In any case Jonah’s image of a roomful of Canadians’ and guests’ “flesh on the floor” with “no dread in the air of any sort” was a relief after Jody’s protectionist outcry against “musical outsourcing.” Worrying that Eurodisco and dubstep is watering down good-ol’ American syncopation seems pretty alarmist, unless you’re also willing to say the British Invasion brought American national decay rather than a rejuvenating cosmopolitanism (though there’s a way to make that case).

I’m just teasing Jody here. Still, the backlash, polarization, and retrenchment of 2010 has gone mostly unmentioned in this conversation, and “musical outsourcing” sounds a bit too much like the cry Glenn Beck might raise with a fever of flowcharts on his blackboard before a Tea Party rally, not like a rave beating as one. The BRIC countries might spook people economically, but which of us wouldn’t welcome a lot more beats-and-scales pollution from Brazil and India? Lady Gaga’s already been working the Russian end with her polka-faced pastiches, and my colleague Chris Randle has cheered the “tangled polycultural moves” the growing presence of Asian pop might inspire among North Americans in 2011. Missy and Timbo are back just in time.

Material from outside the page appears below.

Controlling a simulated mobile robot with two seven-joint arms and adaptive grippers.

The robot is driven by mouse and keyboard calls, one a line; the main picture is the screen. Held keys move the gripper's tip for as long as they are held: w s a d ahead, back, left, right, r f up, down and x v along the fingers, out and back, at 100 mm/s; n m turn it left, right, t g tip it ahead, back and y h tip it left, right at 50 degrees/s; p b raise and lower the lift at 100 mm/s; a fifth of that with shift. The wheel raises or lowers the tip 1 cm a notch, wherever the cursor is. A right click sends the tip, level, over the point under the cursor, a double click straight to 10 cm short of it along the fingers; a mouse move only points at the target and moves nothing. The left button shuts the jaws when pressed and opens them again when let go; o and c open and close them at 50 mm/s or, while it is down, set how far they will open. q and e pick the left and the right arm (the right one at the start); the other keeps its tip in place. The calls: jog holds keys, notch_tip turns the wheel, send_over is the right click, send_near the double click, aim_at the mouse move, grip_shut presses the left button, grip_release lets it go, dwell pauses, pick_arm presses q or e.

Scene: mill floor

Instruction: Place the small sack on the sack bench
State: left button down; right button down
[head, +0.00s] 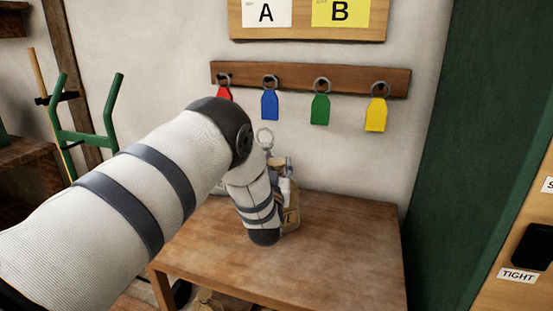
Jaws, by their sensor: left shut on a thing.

So where does that specter of fear intersect with Ann’s question about risk-taking? It’s a risk whenever artists expose their creations to the world. Frequently, in working out their own relationship with their muse and their craft, they’re not conscious of making the “moves” fans and critics ascribe to them out of our desire to impose a narrative. So what do our criteria for risk say about what we’re afraid of, or what we admire? It’s a little like asking what “difficult” music is, or difficult listening—as I say in my book, for one person it may be a raucous, discordant Schoenberg piece, for another it might take more fortitude and patience to discover any appreciation of Celine Dion, Justin Bieber, or Taylor Swift.

What kind of risk were David Byrne and Fatboy Slim taking by composing a double-CD song cycle about former Philippines first lady Imelda Marcos and the nurse who raised her, Here Lies Love, featuring a pantheon of female guest vocalists from Cyndi Lauper to Santigold? It’s audacious, with a stylistic range that sometimes soars and sometimes splats. Then again, Byrne’s made casual audacity his comfort zone.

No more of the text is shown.